Confindustria: “Il lavoro, un’emergenza dimenticata”
“Anche se per il nostro territorio emerge ancora un quadro a tinte forse meno scure rispetto a quello nazionale tracciato dal Centro Studi Confindustria, ci sono diversi elementi di preoccupazione, soprattutto se letti in un’ottica di medio e lungo periodo – evidenzia il Presidente di Confindustria Lecco e Sondrio Lorenzo Riva -È vero infatti che secondo i dati che abbiamo rilevato la fiducia delle imprese non è al momento in calo, ma è altrettanto innegabile che in uno scenario deve il PIL è debole e le indicazioni di decrescita si intensificano, le strategie a sostegno della crescita sono totalmente assenti. I cantieri per le piccole e grandi opere sono ancora fermi e il lavoro continua ad essere la grande emergenza, dimenticata nei fatti, del Paese. Quota 100, contrariamente alle intenzioni dichiarate, non è una misura per i giovani e l’effetto sostituzione avrà un impatto molto limitato sull’occupazione delle nuove generazioni. Analogo discorso per il Reddito di cittadinanza, che in un momento di incertezza come questo non influirà positivamente nella dinamica domanda/offerta di lavoro”.

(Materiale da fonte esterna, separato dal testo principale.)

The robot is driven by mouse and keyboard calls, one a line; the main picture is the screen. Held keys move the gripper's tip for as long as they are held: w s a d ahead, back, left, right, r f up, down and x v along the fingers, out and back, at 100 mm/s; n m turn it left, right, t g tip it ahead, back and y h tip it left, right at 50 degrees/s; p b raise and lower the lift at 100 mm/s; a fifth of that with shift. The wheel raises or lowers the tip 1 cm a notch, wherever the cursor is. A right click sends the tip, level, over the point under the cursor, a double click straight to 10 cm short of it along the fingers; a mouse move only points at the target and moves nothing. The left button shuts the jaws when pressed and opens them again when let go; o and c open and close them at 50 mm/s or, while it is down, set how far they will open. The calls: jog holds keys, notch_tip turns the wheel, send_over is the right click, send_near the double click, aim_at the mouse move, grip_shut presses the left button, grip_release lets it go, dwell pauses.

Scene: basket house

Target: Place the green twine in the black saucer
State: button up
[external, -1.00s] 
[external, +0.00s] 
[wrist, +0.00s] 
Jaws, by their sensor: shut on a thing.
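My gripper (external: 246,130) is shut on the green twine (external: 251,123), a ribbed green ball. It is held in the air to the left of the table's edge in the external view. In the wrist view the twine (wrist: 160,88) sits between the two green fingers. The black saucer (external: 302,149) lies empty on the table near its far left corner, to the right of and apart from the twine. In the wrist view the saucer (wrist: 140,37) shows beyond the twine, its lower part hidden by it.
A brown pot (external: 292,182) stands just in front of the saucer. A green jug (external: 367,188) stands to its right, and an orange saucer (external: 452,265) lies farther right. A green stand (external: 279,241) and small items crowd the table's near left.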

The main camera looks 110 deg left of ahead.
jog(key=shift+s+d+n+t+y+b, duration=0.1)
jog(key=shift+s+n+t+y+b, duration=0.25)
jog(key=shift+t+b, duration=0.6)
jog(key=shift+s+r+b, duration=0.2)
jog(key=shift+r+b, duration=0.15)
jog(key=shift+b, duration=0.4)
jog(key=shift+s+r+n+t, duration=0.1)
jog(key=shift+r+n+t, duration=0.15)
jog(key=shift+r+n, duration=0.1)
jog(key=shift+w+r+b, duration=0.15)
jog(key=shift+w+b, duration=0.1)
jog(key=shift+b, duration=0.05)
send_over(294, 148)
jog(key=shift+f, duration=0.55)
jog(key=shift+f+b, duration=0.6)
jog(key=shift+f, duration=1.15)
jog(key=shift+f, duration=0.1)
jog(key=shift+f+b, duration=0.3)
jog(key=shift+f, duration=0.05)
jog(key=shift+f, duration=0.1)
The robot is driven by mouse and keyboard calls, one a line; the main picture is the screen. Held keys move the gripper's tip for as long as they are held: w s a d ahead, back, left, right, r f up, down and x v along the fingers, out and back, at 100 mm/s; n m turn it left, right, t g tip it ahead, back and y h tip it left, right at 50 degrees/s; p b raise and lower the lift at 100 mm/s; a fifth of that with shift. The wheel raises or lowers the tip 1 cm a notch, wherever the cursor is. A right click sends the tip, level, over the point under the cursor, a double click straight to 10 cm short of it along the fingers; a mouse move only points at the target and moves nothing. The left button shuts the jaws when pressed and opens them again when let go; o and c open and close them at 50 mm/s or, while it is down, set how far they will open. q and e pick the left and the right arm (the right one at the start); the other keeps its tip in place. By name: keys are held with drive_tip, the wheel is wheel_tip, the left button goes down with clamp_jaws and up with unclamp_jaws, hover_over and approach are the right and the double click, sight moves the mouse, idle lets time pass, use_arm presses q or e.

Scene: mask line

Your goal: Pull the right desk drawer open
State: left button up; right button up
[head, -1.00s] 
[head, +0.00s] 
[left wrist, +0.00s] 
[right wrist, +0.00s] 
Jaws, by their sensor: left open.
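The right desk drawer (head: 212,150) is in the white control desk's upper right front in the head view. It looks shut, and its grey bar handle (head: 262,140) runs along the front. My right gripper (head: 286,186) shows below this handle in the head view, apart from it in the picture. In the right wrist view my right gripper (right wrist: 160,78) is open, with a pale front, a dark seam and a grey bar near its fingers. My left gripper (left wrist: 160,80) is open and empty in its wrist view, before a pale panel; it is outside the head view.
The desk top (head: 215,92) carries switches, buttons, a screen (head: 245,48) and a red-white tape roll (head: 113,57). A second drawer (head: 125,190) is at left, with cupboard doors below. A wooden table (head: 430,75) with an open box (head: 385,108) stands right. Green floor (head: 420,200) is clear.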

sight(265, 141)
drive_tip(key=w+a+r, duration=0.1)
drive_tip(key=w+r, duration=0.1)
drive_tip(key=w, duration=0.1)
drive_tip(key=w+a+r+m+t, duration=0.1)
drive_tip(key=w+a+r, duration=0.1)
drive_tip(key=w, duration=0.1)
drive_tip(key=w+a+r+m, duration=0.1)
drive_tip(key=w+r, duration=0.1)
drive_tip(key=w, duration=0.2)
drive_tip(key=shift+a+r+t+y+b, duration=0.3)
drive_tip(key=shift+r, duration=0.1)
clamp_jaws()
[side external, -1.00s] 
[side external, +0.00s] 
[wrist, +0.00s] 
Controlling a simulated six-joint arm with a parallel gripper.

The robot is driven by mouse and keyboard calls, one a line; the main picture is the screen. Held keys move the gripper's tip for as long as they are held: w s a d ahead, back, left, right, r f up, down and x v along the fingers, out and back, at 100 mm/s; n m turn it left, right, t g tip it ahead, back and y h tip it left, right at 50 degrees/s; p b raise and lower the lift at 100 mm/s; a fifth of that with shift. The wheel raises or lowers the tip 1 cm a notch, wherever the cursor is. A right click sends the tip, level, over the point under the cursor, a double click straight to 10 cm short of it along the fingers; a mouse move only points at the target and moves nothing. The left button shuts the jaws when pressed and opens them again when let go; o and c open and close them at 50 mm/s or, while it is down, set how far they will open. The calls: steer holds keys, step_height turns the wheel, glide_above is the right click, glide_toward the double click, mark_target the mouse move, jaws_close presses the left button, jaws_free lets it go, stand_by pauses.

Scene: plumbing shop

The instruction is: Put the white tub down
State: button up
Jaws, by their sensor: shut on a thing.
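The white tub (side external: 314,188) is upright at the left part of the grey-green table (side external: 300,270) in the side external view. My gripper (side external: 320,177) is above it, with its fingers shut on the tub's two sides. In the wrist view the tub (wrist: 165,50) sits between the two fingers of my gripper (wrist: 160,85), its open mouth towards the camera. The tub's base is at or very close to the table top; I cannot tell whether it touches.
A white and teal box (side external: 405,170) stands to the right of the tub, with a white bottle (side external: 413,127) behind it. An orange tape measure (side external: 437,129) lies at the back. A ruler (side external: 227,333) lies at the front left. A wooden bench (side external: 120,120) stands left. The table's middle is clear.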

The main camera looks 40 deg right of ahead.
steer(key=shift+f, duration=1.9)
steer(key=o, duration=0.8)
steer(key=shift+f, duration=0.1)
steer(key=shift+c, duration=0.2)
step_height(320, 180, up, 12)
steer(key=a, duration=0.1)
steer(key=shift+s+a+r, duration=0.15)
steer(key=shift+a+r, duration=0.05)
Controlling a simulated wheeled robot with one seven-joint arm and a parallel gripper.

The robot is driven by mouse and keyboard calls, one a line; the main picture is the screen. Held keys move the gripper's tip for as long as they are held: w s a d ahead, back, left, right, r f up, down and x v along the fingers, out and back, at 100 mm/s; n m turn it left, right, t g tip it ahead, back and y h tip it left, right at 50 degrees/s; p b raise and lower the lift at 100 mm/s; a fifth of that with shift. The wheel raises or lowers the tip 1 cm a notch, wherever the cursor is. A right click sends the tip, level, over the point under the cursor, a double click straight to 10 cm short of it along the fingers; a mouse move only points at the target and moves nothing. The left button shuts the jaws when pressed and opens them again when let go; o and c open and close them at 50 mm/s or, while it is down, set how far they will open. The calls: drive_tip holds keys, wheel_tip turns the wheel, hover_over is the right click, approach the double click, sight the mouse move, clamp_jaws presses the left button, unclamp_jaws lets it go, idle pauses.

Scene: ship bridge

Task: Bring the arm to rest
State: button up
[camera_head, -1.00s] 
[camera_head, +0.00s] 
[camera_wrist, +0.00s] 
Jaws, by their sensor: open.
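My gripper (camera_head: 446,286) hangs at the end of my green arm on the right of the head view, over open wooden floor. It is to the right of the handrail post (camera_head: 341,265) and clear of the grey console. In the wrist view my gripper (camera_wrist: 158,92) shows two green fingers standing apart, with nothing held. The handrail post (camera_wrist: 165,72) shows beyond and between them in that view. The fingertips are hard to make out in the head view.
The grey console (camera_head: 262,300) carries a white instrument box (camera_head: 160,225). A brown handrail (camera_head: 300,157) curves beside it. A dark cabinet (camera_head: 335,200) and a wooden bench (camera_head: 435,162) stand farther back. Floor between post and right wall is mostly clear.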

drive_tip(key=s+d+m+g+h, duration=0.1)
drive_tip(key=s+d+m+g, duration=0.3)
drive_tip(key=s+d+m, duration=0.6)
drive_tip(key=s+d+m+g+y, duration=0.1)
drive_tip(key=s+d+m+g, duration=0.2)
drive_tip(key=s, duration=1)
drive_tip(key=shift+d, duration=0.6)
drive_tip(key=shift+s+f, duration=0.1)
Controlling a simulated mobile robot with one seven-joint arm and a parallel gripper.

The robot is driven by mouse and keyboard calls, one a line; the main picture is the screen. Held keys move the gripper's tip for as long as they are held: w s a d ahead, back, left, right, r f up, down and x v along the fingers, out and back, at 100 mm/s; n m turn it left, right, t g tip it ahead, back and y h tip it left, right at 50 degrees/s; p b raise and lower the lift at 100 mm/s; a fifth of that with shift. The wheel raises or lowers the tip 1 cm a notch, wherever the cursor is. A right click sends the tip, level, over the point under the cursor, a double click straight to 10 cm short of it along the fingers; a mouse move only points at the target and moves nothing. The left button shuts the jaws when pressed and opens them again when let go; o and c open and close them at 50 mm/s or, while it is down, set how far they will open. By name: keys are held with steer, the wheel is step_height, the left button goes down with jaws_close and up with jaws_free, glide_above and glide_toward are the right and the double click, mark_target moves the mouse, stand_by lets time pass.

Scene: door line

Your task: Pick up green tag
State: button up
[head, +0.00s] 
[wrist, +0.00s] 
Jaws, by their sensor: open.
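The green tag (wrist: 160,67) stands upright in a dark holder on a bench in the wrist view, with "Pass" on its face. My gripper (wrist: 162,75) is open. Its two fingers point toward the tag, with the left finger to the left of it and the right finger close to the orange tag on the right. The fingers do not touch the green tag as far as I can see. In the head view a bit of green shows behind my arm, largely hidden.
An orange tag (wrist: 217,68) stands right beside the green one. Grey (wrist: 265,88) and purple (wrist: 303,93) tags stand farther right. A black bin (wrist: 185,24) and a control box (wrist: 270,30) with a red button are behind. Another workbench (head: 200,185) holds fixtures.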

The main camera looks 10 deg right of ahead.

“Sul fronte dell’occupazione – evidenzia il Direttore Generale di Confindustria Lecco e Sondrio, Giulio Sirtori – a tutti questi elementi si aggiunge l’annosa questione del costo del lavoro che, nel confronto internazionale, ci vede registrare un cuneo molto elevato qualunque sia la retribuzione presa a riferimento. Secondo i dati elaborati dal Centro Studi Confindustria, nel caso di un lavoratore single con retribuzione media di 31.000 euro lordi l’anno, fatta 100 la retribuzione netta, le imposte pesano per il 32% e i contributi a carico del lavoratore per un altro 14%; i contributi carico datore pesano invece per il 61%. Sul netto che va al lavoratore si aggiunge, quindi, il 107% di tasse e contributi. Su retribuzioni più basse o più alte il cuneo varia di conseguenza; ad esempio, su un netto mensile di 780 euro si aggiunge il 74% ma su uno di 3.000 euro addirittura il 144%. In un contesto del genere com’è possibile che vengano rilanciati i consumi e la nostra economia?”.